The project was a win-win situation for everybody. My students learned statistics from people who understood them instead of from their teacher who didn’t. Because the seniors had to teach kids about statistics, they had to know their subject matter thoroughly. But the benefits went far beyond math. Both age groups were engaged in learning. Relationships developed between students. Behaviors improved.

A few weeks ago Jeff emailed and invited me to come see what Stat Buddies has become. It’s part of the fourth grade curriculum now, he said. All fourth grades in the district participate in it, he said. You gotta come see it, he said.

So this morning, I visited three Stat Buddies classrooms and was tickled pink to see the project working better today than it did six years ago.
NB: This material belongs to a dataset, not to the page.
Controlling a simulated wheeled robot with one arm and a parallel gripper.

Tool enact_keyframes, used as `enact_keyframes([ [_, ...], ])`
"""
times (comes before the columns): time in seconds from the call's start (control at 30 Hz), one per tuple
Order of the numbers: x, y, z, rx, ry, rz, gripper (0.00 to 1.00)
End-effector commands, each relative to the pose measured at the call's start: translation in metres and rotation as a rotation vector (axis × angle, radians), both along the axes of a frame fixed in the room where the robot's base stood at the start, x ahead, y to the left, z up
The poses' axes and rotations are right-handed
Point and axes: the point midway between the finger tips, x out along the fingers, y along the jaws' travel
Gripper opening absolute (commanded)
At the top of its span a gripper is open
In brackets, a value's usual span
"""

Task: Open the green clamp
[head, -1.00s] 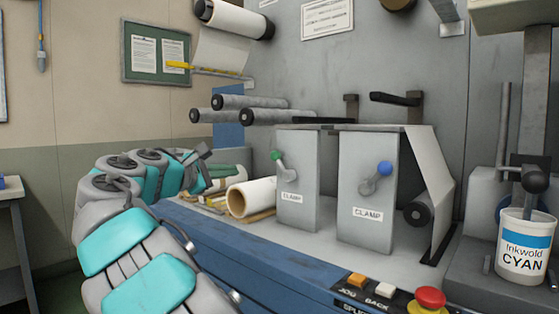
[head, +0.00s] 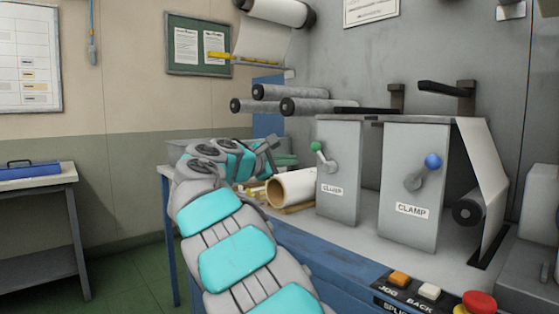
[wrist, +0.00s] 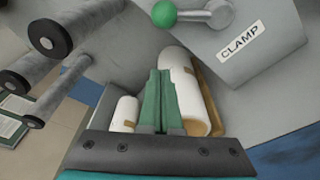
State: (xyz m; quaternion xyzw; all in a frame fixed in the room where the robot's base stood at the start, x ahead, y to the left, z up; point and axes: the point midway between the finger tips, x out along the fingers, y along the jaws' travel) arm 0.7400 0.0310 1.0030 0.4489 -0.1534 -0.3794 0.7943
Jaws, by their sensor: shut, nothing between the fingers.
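The green clamp is a lever with a green knob (head: 317,146) on the left grey block (head: 338,190), labelled CLAMP. Its lever slopes down right from the knob to a pivot. My gripper (head: 270,147) is left of the knob and apart from it, partly hidden behind my arm in the head view. In the wrist view the green fingers (wrist: 159,75) are shut and empty. The green knob (wrist: 163,13) lies beyond the fingertips, at the top edge, its lever running right. A second clamp with a blue knob (head: 433,161) is on the right block (head: 412,205).
White paper rolls (head: 292,187) lie left of the left block, beyond the fingers in the wrist view. Grey rollers (head: 320,106) stick out above my gripper. The blue bench front (head: 335,262) runs below, with buttons (head: 428,291) at the right. A side table (head: 40,182) stands left.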

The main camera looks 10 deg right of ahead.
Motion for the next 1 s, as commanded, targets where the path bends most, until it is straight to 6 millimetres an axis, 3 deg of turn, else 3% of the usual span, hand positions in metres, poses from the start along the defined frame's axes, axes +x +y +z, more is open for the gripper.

But what tickled me most was seeing some former students teaching a new crop of fourth graders about statistics. One of them is in the picture – the guy in the purple hoody. Another ran up and gave me a big hug.

As a result, I’m on a statistical, humble high, the kind that comes when you see how your bumbling attempts to mask your weaknesses (in my case math skills) impact others in positive ways.

Thanks, Jeff, for the invitation. You made my day. And thank you, God, for working through my weakness.